▶ _The problem_
Reproduce the records below exactly as they appear.

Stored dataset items
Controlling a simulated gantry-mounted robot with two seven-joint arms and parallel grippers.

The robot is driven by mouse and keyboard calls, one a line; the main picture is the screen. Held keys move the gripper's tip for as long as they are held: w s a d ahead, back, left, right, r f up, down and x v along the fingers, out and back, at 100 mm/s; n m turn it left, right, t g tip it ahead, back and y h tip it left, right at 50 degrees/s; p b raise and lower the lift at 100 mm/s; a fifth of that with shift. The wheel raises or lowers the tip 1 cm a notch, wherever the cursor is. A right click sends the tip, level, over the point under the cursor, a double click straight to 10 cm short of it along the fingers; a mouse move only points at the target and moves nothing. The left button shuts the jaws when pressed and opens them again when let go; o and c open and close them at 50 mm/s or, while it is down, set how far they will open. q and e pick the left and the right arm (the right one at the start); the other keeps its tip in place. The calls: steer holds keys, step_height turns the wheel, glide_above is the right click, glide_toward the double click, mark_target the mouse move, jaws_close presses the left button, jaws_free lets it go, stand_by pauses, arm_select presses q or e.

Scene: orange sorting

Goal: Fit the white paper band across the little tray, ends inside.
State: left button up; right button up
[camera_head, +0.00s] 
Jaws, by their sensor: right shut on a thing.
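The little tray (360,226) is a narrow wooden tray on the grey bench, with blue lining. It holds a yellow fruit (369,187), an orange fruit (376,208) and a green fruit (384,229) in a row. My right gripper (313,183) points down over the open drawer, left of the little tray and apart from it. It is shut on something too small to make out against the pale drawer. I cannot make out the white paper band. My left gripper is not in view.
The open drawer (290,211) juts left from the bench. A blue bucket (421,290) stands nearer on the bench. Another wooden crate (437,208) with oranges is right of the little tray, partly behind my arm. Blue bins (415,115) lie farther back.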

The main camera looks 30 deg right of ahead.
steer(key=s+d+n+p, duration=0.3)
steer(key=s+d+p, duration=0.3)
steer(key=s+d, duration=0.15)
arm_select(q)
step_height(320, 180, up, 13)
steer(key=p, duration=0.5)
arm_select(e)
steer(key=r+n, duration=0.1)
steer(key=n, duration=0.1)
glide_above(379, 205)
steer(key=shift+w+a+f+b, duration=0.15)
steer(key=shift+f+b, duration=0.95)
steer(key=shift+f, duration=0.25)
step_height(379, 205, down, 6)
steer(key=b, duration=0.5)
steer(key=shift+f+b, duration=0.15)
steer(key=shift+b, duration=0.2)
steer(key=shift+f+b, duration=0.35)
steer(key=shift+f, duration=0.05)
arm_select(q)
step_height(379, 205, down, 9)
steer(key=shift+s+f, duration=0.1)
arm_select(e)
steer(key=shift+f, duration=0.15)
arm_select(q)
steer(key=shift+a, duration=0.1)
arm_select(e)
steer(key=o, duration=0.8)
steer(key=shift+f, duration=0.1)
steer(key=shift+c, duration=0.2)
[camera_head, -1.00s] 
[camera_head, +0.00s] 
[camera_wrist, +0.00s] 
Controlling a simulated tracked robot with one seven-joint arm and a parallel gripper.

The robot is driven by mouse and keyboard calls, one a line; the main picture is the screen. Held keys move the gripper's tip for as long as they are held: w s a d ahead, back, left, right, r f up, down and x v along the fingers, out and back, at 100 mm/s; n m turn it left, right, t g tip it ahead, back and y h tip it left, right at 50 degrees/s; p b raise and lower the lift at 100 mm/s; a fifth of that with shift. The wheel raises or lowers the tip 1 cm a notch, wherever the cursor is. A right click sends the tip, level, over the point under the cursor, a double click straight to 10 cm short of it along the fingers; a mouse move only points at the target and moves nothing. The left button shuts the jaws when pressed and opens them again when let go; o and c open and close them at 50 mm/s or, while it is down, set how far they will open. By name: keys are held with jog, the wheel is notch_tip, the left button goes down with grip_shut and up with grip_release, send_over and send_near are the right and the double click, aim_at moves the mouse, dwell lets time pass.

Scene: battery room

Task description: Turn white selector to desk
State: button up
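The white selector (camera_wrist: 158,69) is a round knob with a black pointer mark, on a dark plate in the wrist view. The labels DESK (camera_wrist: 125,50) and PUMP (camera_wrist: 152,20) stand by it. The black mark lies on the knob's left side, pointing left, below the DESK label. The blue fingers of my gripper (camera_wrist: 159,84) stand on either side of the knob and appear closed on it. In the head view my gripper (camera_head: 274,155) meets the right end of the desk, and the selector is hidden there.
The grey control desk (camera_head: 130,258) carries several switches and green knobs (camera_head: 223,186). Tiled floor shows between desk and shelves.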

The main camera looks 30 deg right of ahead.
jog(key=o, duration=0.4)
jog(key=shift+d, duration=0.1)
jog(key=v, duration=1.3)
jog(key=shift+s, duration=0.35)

▶ _Answer below_
Controlling a simulated gantry-mounted robot with two seven-joint arms and parallel grippers.

The robot is driven by mouse and keyboard calls, one a line; the main picture is the screen. Held keys move the gripper's tip for as long as they are held: w s a d ahead, back, left, right, r f up, down and x v along the fingers, out and back, at 100 mm/s; n m turn it left, right, t g tip it ahead, back and y h tip it left, right at 50 degrees/s; p b raise and lower the lift at 100 mm/s; a fifth of that with shift. The wheel raises or lowers the tip 1 cm a notch, wherever the cursor is. A right click sends the tip, level, over the point under the cursor, a double click straight to 10 cm short of it along the fingers; a mouse move only points at the target and moves nothing. The left button shuts the jaws when pressed and opens them again when let go; o and c open and close them at 50 mm/s or, while it is down, set how far they will open. q and e pick the left and the right arm (the right one at the start); the other keeps its tip in place. The calls: steer holds keys, step_height turns the wheel, glide_above is the right click, glide_toward the double click, mark_target the mouse move, jaws_close presses the left button, jaws_free lets it go, stand_by pauses, arm_select presses q or e.

Scene: orange sorting

Goal: Fit the white paper band across the little tray, ends inside.
State: left button up; right button up
[camera_head, +0.00s] 
Jaws, by their sensor: right shut on a thing.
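The little tray (360,226) is a narrow wooden tray on the grey bench, with blue lining. It holds a yellow fruit (369,187), an orange fruit (376,208) and a green fruit (384,229) in a row. My right gripper (313,183) points down over the open drawer, left of the little tray and apart from it. It is shut on something too small to make out against the pale drawer. I cannot make out the white paper band. My left gripper is not in view.
The open drawer (290,211) juts left from the bench. A blue bucket (421,290) stands nearer on the bench. Another wooden crate (437,208) with oranges is right of the little tray, partly behind my arm. Blue bins (415,115) lie farther back.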

The main camera looks 30 deg right of ahead.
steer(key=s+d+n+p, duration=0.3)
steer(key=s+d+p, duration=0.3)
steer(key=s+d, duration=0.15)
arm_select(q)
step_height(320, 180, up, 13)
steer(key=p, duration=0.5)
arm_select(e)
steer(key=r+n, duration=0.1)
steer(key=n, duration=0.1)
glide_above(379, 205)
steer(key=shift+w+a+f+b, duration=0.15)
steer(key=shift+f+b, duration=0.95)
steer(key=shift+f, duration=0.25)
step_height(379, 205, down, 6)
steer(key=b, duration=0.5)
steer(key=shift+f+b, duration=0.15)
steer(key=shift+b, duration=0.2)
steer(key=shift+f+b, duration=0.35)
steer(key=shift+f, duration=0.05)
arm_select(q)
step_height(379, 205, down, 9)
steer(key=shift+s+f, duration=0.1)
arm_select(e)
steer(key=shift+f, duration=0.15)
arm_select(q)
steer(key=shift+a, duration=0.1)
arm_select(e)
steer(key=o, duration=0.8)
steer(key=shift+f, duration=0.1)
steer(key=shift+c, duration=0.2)
[camera_head, -1.00s] 
[camera_head, +0.00s] 
[camera_wrist, +0.00s] 
Controlling a simulated tracked robot with one seven-joint arm and a parallel gripper.

The robot is driven by mouse and keyboard calls, one a line; the main picture is the screen. Held keys move the gripper's tip for as long as they are held: w s a d ahead, back, left, right, r f up, down and x v along the fingers, out and back, at 100 mm/s; n m turn it left, right, t g tip it ahead, back and y h tip it left, right at 50 degrees/s; p b raise and lower the lift at 100 mm/s; a fifth of that with shift. The wheel raises or lowers the tip 1 cm a notch, wherever the cursor is. A right click sends the tip, level, over the point under the cursor, a double click straight to 10 cm short of it along the fingers; a mouse move only points at the target and moves nothing. The left button shuts the jaws when pressed and opens them again when let go; o and c open and close them at 50 mm/s or, while it is down, set how far they will open. By name: keys are held with jog, the wheel is notch_tip, the left button goes down with grip_shut and up with grip_release, send_over and send_near are the right and the double click, aim_at moves the mouse, dwell lets time pass.

Scene: battery room

Task description: Turn white selector to desk
State: button up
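The white selector (camera_wrist: 158,69) is a round knob with a black pointer mark, on a dark plate in the wrist view. The labels DESK (camera_wrist: 125,50) and PUMP (camera_wrist: 152,20) stand by it. The black mark lies on the knob's left side, pointing left, below the DESK label. The blue fingers of my gripper (camera_wrist: 159,84) stand on either side of the knob and appear closed on it. In the head view my gripper (camera_head: 274,155) meets the right end of the desk, and the selector is hidden there.
The grey control desk (camera_head: 130,258) carries several switches and green knobs (camera_head: 223,186). Tiled floor shows between desk and shelves.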

The main camera looks 30 deg right of ahead.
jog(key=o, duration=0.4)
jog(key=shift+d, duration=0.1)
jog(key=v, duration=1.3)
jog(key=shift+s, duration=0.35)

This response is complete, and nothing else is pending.